46 Les récompenses concédées par le souverain aux personnes privées pour leurs bons et loyaux services prennent le plus souvent la forme de gratifications honorifiques dans la sphère sociale. En cela, l’Espagne ne se distingue guère des autres États monarchiques européens qui agissent en dispensateurs de ressources et de prestige social. Toutefois, l’Universitat, en tant que corps juridique dont un corpus législatif définit les droits, à savoir les libertés et les privilèges, ne pouvait être explicitement soumise à l’économie des faveurs.

47 Cela eût été désavouer ses capacités juridiques. En réalité, lorsque, en 1674, le vice-roi de Majorque se déclare favorable à la concession d’autorisations pour le commerce avec les terres d’Islam, il actualise les liens personnels qui unissent les sujets du Royaume de Majorque au souverain et ramène le rapport à la sphère des échanges de services entre individus. On observe, dans le discours du vice-roi, un changement de genre dans la désignation des acteurs locaux, qui traduit un changement d’agent. Le passage du collectif « l’Universitat » au pluriel « les vassaux de Votre Majesté» lui permet de mettre en rapport les services effectivement rendus par des individus privés (les entreprises corsaires)

48 et les requêtes de l’Universitat (l’autorisation de commercer avec les terres d’Islam) qui, en dépit du caractère institutionnel de leur énonciation, représentent l’intérêt de certains individus plus que l’intérêt général.
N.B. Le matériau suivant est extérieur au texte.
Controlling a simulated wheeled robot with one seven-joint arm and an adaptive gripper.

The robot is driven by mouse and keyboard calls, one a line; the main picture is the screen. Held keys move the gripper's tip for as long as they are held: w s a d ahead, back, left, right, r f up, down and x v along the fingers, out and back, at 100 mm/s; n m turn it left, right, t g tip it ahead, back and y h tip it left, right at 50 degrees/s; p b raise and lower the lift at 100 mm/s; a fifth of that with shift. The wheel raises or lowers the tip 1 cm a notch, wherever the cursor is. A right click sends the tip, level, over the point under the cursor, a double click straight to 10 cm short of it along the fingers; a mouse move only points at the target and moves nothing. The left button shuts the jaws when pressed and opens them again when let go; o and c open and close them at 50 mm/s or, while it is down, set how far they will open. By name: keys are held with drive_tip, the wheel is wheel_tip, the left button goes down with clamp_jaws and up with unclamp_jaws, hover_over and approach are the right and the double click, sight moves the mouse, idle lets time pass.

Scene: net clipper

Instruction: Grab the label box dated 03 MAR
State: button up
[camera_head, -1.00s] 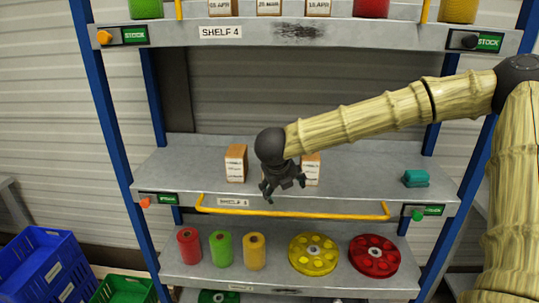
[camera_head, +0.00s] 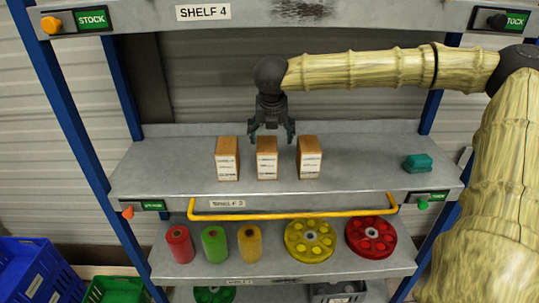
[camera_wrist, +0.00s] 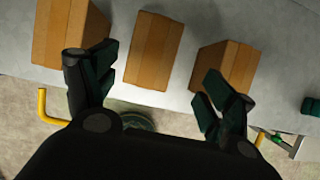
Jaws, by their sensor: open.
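Three brown label boxes with white labels stand in a row on the middle shelf: a left box (camera_head: 227,158), a middle box (camera_head: 266,158) and a right box (camera_head: 309,157). The label print is too small to read, so I cannot tell which is dated 03 MAR. My gripper (camera_head: 271,139) is open and points down above and behind the middle box. In the wrist view my gripper (camera_wrist: 150,95) has its fingers spread, with the middle box (camera_wrist: 154,50) between and beyond them. The left box (camera_wrist: 68,30) and right box (camera_wrist: 225,68) show to either side.
A yellow rail (camera_head: 293,214) runs along the shelf's front edge. A small teal object (camera_head: 417,162) lies at the shelf's right. Coloured rolls and two discs (camera_head: 309,240) sit on the shelf below. Another shelf (camera_head: 245,15) is above.

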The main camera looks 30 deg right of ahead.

Par cette modalité, sont mis à plat, bien qu’implicitement, les moyens de pression dont dispose le Royaume de Majorque : les victoires remportées par les corsaires majorquins permettent d’obtenir des concessions dans le domaine commercial. En somme, la course ouvre les portes du commerce.

49 Cette connexion entre la course et le commerce ne pouvait être mise au jour qu’en procédant à l’identification des armateurs en course et des négociants qui sont, en fin de compte, les mêmes individus. Or, l’historiographie a souvent disjoint, voire opposé, ces deux activités maritimes, comme si elles participaient de dynamiques autonomes ou contraires. L’historiographie majorquine, notamment, a longtemps présenté la course chrétienne comme une simple activité défensive face à l’essor des Régences barbaresques devenues au XVIe siècle d’importantes puissances corsaires. On a peu considéré l’importance des affrontements corsaires entre navires chrétiens; on n’a que rarement évalué les bénéfices que la course procure à ses armateurs. Dans le contexte baléare, l’historien Pedro de Montaner est le seul à s’être intéressé aux transformations sociales survenues dans le Royaume de Majorque au XVIIe siècle – enrichissements et ascensions sociales – dues à la participation des détenteurs de capital, qu’ils fussent mercaders, ciutadans ou cavallers, aux activités commerciales et, simultanément, à l’armement de navires corsaires [65]. Course et commerce sont donc en étroit rapport dans le domaine social, économique et politique local, et ont en outre une incidence fondamentale dans les rapports de pouvoir avec la Couronne.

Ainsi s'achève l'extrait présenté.